### [SET EXERCISE]
Leaving out every picture, quote the data below exactly as it appears.

### [INFORMATION SHOWN]
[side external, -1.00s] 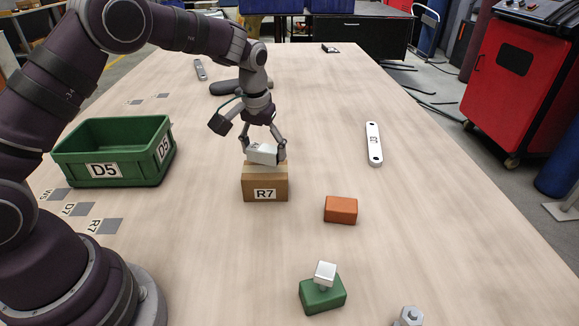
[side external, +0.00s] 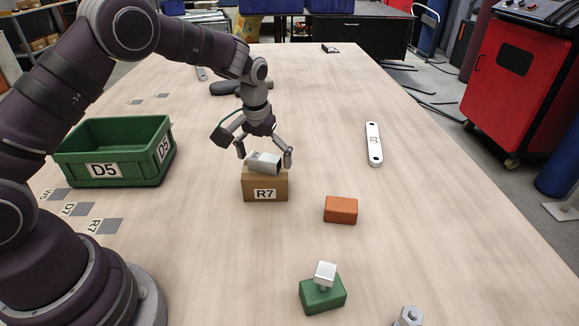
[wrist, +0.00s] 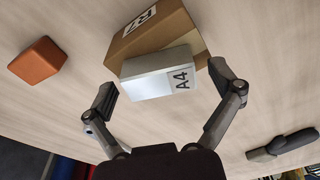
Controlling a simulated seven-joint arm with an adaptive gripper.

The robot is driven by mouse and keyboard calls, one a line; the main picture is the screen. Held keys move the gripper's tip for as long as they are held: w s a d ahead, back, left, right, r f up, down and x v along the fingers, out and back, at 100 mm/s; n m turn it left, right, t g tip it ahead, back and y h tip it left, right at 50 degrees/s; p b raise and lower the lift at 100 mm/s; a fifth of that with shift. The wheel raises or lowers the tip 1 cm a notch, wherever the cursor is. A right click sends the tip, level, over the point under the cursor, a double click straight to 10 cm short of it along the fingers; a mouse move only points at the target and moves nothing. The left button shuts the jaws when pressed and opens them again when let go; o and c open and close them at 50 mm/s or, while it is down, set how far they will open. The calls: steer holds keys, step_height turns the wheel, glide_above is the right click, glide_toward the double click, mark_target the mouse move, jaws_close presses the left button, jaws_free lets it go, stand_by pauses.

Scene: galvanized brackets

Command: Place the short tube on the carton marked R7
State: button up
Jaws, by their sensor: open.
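The short tube (side external: 264,163) is a silvery square tube lying on top of the brown carton marked R7 (side external: 265,188). In the wrist view the tube (wrist: 152,83) carries an A4 label, and the carton (wrist: 150,38) shows behind it. My gripper (side external: 265,157) is open, with its fingers spread to either side of the tube. In the wrist view my gripper (wrist: 165,92) has a clear gap between each finger and the tube.
A green bin marked D5 (side external: 115,152) stands to the left. An orange block (side external: 341,210) lies right of the carton. A green block with a white top (side external: 322,294) is at the front. A white flat bar (side external: 374,144) lies at the right.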

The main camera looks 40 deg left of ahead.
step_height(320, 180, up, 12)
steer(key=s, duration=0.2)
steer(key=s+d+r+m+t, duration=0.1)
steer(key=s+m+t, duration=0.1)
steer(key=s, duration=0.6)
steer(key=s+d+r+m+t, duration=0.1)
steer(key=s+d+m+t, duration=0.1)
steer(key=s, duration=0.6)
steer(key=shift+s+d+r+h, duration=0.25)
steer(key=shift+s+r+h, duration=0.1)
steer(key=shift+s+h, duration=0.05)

### [RESPONSE TO THE TASK]
[side external, -1.00s] 
[side external, +0.00s] 
[wrist, +0.00s] 
Controlling a simulated seven-joint arm with an adaptive gripper.

The robot is driven by mouse and keyboard calls, one a line; the main picture is the screen. Held keys move the gripper's tip for as long as they are held: w s a d ahead, back, left, right, r f up, down and x v along the fingers, out and back, at 100 mm/s; n m turn it left, right, t g tip it ahead, back and y h tip it left, right at 50 degrees/s; p b raise and lower the lift at 100 mm/s; a fifth of that with shift. The wheel raises or lowers the tip 1 cm a notch, wherever the cursor is. A right click sends the tip, level, over the point under the cursor, a double click straight to 10 cm short of it along the fingers; a mouse move only points at the target and moves nothing. The left button shuts the jaws when pressed and opens them again when let go; o and c open and close them at 50 mm/s or, while it is down, set how far they will open. The calls: steer holds keys, step_height turns the wheel, glide_above is the right click, glide_toward the double click, mark_target the mouse move, jaws_close presses the left button, jaws_free lets it go, stand_by pauses.

Scene: galvanized brackets

Command: Place the short tube on the carton marked R7
State: button up
Jaws, by their sensor: open.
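The short tube (side external: 264,163) is a silvery square tube lying on top of the brown carton marked R7 (side external: 265,188). In the wrist view the tube (wrist: 152,83) carries an A4 label, and the carton (wrist: 150,38) shows behind it. My gripper (side external: 265,157) is open, with its fingers spread to either side of the tube. In the wrist view my gripper (wrist: 165,92) has a clear gap between each finger and the tube.
A green bin marked D5 (side external: 115,152) stands to the left. An orange block (side external: 341,210) lies right of the carton. A green block with a white top (side external: 322,294) is at the front. A white flat bar (side external: 374,144) lies at the right.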

The main camera looks 40 deg left of ahead.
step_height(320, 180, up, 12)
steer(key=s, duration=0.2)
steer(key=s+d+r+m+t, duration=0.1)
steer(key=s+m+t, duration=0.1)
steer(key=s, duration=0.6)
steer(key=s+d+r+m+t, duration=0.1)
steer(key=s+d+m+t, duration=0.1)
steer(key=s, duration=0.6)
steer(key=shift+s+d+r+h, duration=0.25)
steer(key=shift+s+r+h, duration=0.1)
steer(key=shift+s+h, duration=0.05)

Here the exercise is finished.